▶ [SUPPLIED MATERIAL]:
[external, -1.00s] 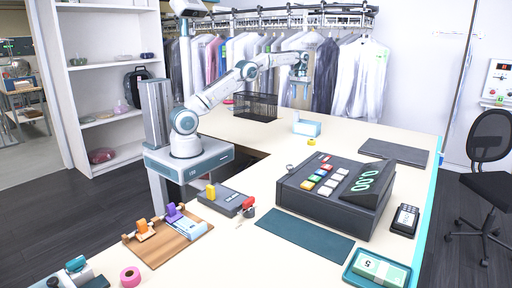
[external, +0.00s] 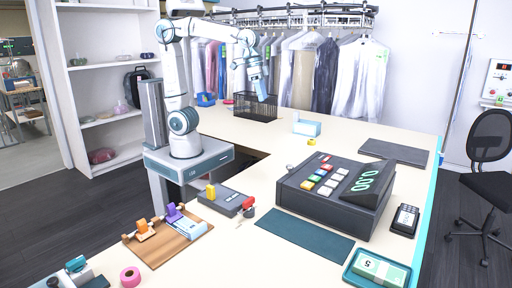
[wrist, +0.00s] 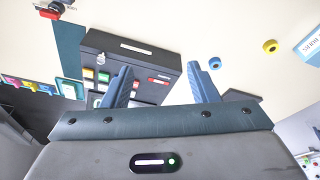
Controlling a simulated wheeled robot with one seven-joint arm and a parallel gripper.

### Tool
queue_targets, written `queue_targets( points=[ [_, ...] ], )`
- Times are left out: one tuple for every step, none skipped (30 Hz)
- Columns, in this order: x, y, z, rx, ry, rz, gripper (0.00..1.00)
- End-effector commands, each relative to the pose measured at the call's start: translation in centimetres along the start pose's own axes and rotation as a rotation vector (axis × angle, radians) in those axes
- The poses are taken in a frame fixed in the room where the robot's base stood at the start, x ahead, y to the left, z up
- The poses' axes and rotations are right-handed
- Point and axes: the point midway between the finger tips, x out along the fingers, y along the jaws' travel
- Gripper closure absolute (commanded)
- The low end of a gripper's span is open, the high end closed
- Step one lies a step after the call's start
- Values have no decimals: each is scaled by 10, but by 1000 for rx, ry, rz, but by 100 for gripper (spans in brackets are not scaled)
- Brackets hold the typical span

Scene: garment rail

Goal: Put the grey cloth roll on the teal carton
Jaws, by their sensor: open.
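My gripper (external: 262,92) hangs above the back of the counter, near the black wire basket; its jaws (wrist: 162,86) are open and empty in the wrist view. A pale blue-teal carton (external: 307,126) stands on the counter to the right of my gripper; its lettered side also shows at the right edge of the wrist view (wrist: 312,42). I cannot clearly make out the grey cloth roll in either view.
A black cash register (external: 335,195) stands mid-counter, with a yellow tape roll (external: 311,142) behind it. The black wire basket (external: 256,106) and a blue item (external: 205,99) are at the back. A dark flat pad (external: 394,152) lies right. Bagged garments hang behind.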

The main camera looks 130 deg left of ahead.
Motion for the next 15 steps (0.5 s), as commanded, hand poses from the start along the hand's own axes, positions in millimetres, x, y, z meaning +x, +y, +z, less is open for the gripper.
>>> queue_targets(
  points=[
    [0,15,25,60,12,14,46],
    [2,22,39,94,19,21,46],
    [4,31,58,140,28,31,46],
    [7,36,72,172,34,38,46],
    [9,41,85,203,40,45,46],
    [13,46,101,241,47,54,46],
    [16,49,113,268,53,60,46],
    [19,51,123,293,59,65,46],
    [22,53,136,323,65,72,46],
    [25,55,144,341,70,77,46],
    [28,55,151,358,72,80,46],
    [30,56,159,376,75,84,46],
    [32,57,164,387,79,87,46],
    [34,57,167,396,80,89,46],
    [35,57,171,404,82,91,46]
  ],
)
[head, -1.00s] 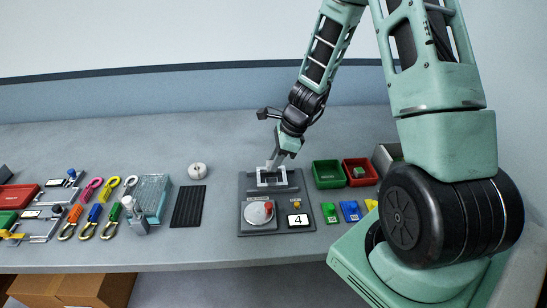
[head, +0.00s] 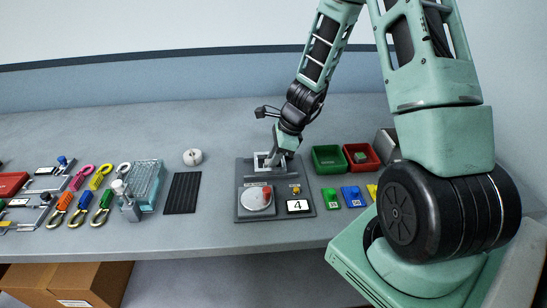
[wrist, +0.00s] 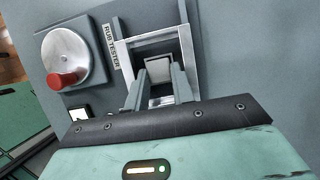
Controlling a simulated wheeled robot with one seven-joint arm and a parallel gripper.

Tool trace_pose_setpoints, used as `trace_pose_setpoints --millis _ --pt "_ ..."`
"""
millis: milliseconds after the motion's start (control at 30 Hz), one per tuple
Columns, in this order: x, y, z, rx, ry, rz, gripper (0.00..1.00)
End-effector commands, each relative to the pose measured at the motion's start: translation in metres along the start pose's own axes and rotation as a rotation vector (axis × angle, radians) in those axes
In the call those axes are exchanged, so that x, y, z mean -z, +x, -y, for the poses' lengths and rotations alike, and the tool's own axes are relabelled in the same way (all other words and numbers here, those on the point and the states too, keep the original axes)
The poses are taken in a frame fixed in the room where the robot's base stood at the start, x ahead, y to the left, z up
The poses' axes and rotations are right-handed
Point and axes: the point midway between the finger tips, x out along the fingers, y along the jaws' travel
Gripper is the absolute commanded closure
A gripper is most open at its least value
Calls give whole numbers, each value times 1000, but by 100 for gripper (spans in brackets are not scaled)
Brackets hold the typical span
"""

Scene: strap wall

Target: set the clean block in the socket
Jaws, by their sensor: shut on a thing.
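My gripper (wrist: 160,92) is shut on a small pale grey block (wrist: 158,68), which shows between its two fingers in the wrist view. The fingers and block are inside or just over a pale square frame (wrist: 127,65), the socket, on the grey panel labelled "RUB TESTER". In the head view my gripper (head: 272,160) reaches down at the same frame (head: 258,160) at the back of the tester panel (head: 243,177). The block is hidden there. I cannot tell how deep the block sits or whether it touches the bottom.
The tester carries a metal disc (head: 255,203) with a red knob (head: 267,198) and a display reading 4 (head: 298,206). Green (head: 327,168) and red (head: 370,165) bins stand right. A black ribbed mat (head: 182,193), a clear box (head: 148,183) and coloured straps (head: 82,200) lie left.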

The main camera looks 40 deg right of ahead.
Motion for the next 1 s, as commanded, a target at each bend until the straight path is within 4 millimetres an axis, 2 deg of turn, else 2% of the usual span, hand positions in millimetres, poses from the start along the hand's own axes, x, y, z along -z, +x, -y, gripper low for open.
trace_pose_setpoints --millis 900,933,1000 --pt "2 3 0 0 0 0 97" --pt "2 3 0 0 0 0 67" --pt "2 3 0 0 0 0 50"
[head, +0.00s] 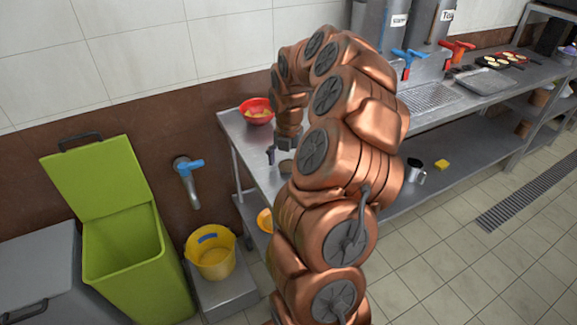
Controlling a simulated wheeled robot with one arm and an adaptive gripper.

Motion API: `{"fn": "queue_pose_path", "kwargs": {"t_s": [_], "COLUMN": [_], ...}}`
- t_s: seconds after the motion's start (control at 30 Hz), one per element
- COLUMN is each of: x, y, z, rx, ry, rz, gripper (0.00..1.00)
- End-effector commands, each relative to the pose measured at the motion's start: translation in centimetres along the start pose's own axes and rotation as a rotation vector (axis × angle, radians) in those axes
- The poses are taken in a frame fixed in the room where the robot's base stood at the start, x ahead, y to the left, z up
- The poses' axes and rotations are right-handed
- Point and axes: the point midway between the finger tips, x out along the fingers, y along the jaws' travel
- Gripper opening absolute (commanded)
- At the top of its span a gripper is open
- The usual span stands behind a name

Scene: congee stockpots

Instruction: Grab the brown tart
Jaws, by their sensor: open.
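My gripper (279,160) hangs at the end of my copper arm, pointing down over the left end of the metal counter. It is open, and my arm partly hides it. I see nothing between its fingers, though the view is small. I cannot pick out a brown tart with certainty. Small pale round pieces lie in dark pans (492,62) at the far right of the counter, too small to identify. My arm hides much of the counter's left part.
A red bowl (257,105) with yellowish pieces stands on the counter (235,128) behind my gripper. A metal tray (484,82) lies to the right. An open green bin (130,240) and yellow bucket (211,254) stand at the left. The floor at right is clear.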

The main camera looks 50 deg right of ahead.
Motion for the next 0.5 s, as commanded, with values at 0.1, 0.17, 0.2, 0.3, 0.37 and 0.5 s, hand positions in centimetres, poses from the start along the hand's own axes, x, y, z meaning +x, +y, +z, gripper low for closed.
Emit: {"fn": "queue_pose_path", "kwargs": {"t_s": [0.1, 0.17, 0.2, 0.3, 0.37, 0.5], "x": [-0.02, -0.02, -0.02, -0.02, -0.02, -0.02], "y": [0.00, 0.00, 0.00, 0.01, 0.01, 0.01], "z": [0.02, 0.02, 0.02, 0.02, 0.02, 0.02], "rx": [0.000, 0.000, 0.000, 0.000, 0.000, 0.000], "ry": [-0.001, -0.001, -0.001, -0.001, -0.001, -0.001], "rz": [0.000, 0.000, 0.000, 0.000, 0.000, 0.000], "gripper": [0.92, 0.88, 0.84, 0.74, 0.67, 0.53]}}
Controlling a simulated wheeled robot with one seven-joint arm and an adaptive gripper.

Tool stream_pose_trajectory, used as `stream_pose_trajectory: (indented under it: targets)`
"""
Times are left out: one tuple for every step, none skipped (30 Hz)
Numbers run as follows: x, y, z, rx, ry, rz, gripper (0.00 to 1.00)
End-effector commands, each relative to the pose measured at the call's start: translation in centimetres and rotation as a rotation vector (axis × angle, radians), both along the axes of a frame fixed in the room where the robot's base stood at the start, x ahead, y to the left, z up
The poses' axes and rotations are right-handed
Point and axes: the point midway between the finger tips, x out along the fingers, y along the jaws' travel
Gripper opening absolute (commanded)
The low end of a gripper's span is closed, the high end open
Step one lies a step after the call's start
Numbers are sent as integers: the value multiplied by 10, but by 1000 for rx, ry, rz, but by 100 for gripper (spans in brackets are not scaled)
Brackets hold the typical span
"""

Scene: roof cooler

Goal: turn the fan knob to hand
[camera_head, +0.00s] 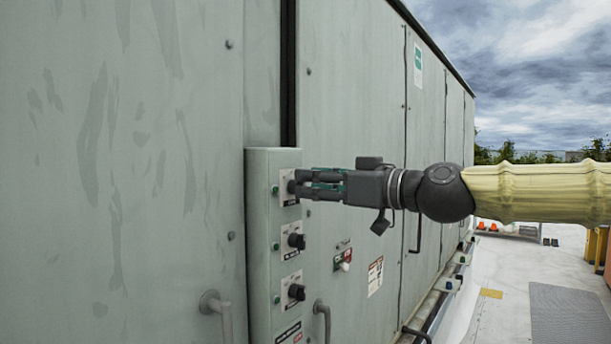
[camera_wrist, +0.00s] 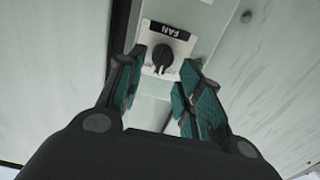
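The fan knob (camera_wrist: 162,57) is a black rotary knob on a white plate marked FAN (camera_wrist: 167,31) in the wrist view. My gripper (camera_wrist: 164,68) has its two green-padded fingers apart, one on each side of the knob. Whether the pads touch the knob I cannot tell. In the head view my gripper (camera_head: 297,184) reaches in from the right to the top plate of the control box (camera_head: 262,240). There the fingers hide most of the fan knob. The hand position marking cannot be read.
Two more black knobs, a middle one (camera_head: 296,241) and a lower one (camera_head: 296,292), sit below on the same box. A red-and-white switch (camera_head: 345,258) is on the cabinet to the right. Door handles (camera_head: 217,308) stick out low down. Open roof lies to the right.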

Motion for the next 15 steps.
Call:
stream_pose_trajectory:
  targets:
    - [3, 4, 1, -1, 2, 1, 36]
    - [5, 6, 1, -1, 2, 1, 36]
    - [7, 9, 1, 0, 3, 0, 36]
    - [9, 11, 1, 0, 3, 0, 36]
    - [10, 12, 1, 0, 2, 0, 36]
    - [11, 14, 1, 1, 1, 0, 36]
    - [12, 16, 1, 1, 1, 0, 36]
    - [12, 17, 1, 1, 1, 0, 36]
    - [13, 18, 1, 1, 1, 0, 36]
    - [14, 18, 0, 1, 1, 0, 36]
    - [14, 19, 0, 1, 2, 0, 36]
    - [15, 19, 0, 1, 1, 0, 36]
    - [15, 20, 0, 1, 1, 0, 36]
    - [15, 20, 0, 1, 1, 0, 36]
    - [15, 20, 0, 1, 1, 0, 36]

▶ [WHAT IS BEING ASKED]:
Filter the records above and return every line that holds the word "absolute".

▶ [ANSWER FOR THE TASK]:
- Gripper closure absolute (commanded)
Gripper is the absolute commanded closure
- Gripper opening absolute (commanded)
Gripper opening absolute (commanded)

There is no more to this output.